Input for this task ▸
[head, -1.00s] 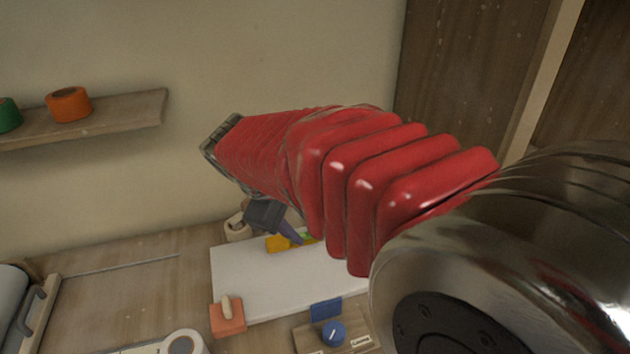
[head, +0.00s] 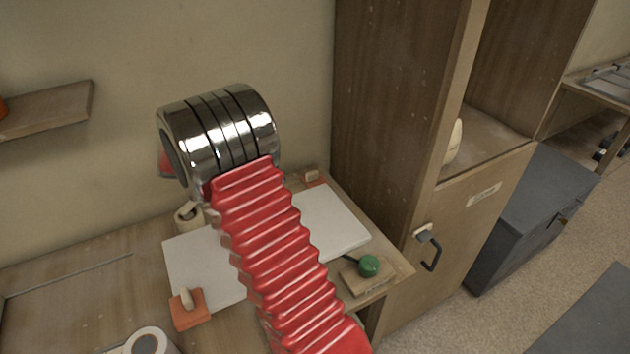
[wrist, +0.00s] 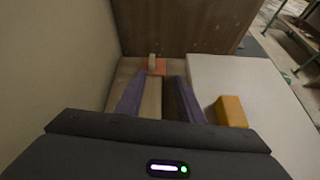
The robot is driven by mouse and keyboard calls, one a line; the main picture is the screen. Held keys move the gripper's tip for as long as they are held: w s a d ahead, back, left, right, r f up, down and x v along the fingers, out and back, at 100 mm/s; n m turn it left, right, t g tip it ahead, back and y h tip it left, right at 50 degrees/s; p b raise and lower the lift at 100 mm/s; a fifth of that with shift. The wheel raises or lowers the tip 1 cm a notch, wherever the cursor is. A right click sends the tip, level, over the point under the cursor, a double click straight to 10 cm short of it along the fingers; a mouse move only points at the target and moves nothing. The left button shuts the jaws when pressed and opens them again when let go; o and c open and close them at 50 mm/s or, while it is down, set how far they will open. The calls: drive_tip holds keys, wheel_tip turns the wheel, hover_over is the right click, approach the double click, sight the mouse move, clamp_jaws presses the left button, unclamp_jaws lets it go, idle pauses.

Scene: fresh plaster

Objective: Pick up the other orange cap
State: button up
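One orange cap (head: 188,310), a square piece with a pale upright peg, sits at the near left corner of the white board (head: 340,225). A second orange cap (head: 312,178) with a pale peg is at the board's far side; what appears to be this one shows ahead in the wrist view (wrist: 158,66). My gripper (wrist: 161,78) is open, its two bluish fingers apart with no object visible between them. The far cap appears just beyond the fingertips. In the head view my gripper is hidden behind my arm.
A yellow-orange block (wrist: 231,111) lies on the board, right of my fingers. A tape roll (head: 188,216) stands beside the board. A green knob (head: 369,265) is at the front edge. A tall wooden cabinet (head: 385,120) rises to the right; the wall is behind.

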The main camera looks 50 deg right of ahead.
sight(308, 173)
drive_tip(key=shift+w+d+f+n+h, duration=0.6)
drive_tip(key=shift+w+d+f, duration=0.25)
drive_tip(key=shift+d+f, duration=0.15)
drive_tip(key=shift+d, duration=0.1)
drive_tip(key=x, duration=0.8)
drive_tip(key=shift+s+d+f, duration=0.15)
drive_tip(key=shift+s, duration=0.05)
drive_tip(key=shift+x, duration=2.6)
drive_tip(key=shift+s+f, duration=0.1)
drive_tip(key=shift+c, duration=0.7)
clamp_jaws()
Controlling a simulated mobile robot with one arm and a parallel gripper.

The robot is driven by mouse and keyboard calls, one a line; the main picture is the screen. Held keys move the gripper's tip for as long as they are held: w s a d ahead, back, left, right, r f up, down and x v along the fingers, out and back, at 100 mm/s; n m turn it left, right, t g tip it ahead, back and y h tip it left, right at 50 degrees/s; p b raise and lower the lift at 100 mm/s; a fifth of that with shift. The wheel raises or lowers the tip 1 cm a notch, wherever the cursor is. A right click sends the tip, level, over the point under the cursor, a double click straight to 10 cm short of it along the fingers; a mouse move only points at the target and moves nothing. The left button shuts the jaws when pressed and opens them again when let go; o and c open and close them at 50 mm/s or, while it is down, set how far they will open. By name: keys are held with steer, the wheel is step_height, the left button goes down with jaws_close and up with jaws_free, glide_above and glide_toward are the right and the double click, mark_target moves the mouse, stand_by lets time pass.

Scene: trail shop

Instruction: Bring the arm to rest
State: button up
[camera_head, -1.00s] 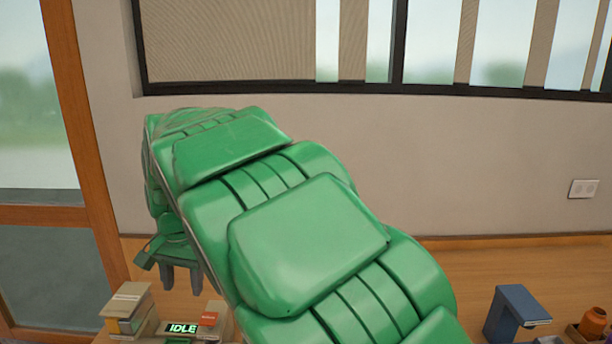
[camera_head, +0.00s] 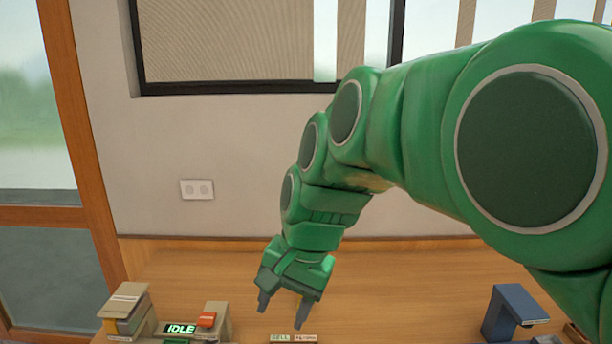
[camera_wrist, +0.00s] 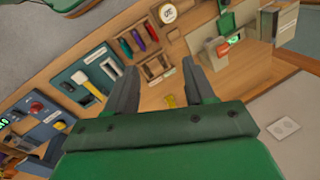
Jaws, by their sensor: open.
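My gripper (camera_head: 282,310) hangs at the end of my green arm, its two dark fingers spread apart and pointing down above the wooden counter. Nothing shows between the fingers in the head view. In the wrist view my gripper (camera_wrist: 161,85) is also open, with the fingers apart over the counter. My arm bends from the right side of the head view, in front of the wall and window. A small yellow thing (camera_wrist: 171,101) lies on the counter, seen between the fingers in the wrist view.
The counter (camera_head: 400,270) holds a box with a lit IDLE sign (camera_head: 181,329), a tan block stack (camera_head: 127,310) at left and a blue stand (camera_head: 512,312) at right. The wrist view shows a tray of coloured tools (camera_wrist: 139,38) and a blue panel (camera_wrist: 98,72).

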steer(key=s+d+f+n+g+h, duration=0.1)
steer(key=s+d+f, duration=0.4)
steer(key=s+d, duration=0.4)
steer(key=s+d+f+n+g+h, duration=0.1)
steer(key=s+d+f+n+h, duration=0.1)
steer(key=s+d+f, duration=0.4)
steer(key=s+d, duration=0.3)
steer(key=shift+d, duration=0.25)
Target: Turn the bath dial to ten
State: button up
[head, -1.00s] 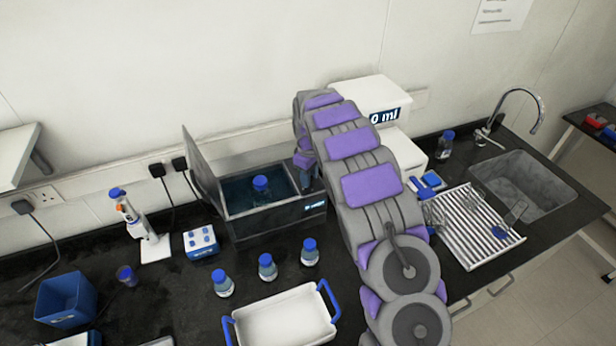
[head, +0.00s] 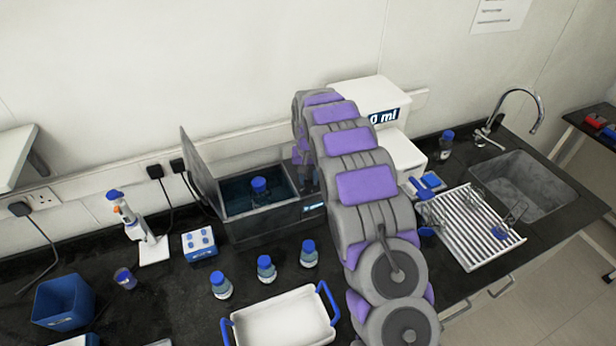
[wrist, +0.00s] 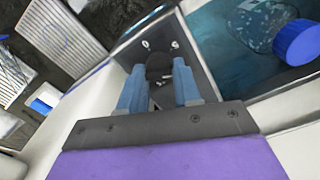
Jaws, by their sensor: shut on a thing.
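The water bath (head: 265,222) stands on the black bench with its lid raised at the left and water inside. A blue-capped bottle (head: 260,188) stands in the water, and its cap also shows in the wrist view (wrist: 297,42). In the wrist view, my gripper (wrist: 160,82) has its blue fingers closed around the dark round dial (wrist: 159,66) on the bath's end panel. In the head view my arm hides most of the gripper.
Several blue-capped bottles (head: 265,268) stand in front of the bath, behind a white tray with blue handles (head: 285,328). White boxes (head: 400,152) stand behind my arm. A draining rack (head: 472,228) and sink (head: 525,182) are at the right.

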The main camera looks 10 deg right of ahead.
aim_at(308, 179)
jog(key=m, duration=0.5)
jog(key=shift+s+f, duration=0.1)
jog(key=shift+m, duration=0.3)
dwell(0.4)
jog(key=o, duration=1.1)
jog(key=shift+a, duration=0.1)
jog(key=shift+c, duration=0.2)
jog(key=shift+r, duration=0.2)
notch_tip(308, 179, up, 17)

Task instructions ▸ Would you mind returning each entry above word for word, skipping the images?

Task response ▸
[head, -1.00s] 
[head, +0.00s] 
[wrist, +0.00s] 
The robot is driven by mouse and keyboard calls, one a line; the main picture is the screen. Held keys move the gripper's tip for as long as they are held: w s a d ahead, back, left, right, r f up, down and x v along the fingers, out and back, at 100 mm/s; n m turn it left, right, t g tip it ahead, back and y h tip it left, right at 50 degrees/s; p b raise and lower the lift at 100 mm/s; a fifth of that with shift. The wheel raises or lowers the tip 1 cm a notch, wherever the cursor is. A right click sends the tip, level, over the point under the cursor, a double click straight to 10 cm short of it along the fingers; a mouse move only points at the target and moves nothing. The left button shuts the jaws when pressed and opens them again when let go; o and c open and close them at 50 mm/s or, while it is down, set how far they will open. The calls: drive_tip holds keys, wheel_tip turns the wheel, hover_over is the right click, approach the double click, sight the mouse move, clamp_jaws presses the left button, unclamp_jaws lets it go, idle pauses.

Scene: fresh plaster

Objective: Pick up the other orange cap
State: button up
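One orange cap (head: 188,310), a square piece with a pale upright peg, sits at the near left corner of the white board (head: 340,225). A second orange cap (head: 312,178) with a pale peg is at the board's far side; what appears to be this one shows ahead in the wrist view (wrist: 158,66). My gripper (wrist: 161,78) is open, its two bluish fingers apart with no object visible between them. The far cap appears just beyond the fingertips. In the head view my gripper is hidden behind my arm.
A yellow-orange block (wrist: 231,111) lies on the board, right of my fingers. A tape roll (head: 188,216) stands beside the board. A green knob (head: 369,265) is at the front edge. A tall wooden cabinet (head: 385,120) rises to the right; the wall is behind.

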The main camera looks 50 deg right of ahead.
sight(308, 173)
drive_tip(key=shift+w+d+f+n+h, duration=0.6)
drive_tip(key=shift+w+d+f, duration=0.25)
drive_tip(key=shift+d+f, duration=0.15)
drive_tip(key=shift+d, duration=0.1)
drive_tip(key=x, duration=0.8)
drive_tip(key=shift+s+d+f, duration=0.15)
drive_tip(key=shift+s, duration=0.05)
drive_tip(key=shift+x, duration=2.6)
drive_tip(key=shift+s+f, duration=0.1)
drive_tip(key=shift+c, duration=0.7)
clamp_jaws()
Controlling a simulated mobile robot with one arm and a parallel gripper.

The robot is driven by mouse and keyboard calls, one a line; the main picture is the screen. Held keys move the gripper's tip for as long as they are held: w s a d ahead, back, left, right, r f up, down and x v along the fingers, out and back, at 100 mm/s; n m turn it left, right, t g tip it ahead, back and y h tip it left, right at 50 degrees/s; p b raise and lower the lift at 100 mm/s; a fifth of that with shift. The wheel raises or lowers the tip 1 cm a notch, wherever the cursor is. A right click sends the tip, level, over the point under the cursor, a double click straight to 10 cm short of it along the fingers; a mouse move only points at the target and moves nothing. The left button shuts the jaws when pressed and opens them again when let go; o and c open and close them at 50 mm/s or, while it is down, set how far they will open. By name: keys are held with steer, the wheel is step_height, the left button goes down with jaws_close and up with jaws_free, glide_above and glide_toward are the right and the double click, mark_target moves the mouse, stand_by lets time pass.

Scene: trail shop

Instruction: Bring the arm to rest
State: button up
[camera_head, -1.00s] 
[camera_head, +0.00s] 
[camera_wrist, +0.00s] 
Jaws, by their sensor: open.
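My gripper (camera_head: 282,310) hangs at the end of my green arm, its two dark fingers spread apart and pointing down above the wooden counter. Nothing shows between the fingers in the head view. In the wrist view my gripper (camera_wrist: 161,85) is also open, with the fingers apart over the counter. My arm bends from the right side of the head view, in front of the wall and window. A small yellow thing (camera_wrist: 171,101) lies on the counter, seen between the fingers in the wrist view.
The counter (camera_head: 400,270) holds a box with a lit IDLE sign (camera_head: 181,329), a tan block stack (camera_head: 127,310) at left and a blue stand (camera_head: 512,312) at right. The wrist view shows a tray of coloured tools (camera_wrist: 139,38) and a blue panel (camera_wrist: 98,72).

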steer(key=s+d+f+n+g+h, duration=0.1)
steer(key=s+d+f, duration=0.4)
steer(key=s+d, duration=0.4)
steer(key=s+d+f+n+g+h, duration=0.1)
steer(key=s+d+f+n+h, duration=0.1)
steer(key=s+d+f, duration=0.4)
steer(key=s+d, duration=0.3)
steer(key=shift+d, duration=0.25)
Target: Turn the bath dial to ten
State: button up
[head, -1.00s] 
[head, +0.00s] 
[wrist, +0.00s] 
Jaws, by their sensor: shut on a thing.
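The water bath (head: 265,222) stands on the black bench with its lid raised at the left and water inside. A blue-capped bottle (head: 260,188) stands in the water, and its cap also shows in the wrist view (wrist: 297,42). In the wrist view, my gripper (wrist: 160,82) has its blue fingers closed around the dark round dial (wrist: 159,66) on the bath's end panel. In the head view my arm hides most of the gripper.
Several blue-capped bottles (head: 265,268) stand in front of the bath, behind a white tray with blue handles (head: 285,328). White boxes (head: 400,152) stand behind my arm. A draining rack (head: 472,228) and sink (head: 525,182) are at the right.

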The main camera looks 10 deg right of ahead.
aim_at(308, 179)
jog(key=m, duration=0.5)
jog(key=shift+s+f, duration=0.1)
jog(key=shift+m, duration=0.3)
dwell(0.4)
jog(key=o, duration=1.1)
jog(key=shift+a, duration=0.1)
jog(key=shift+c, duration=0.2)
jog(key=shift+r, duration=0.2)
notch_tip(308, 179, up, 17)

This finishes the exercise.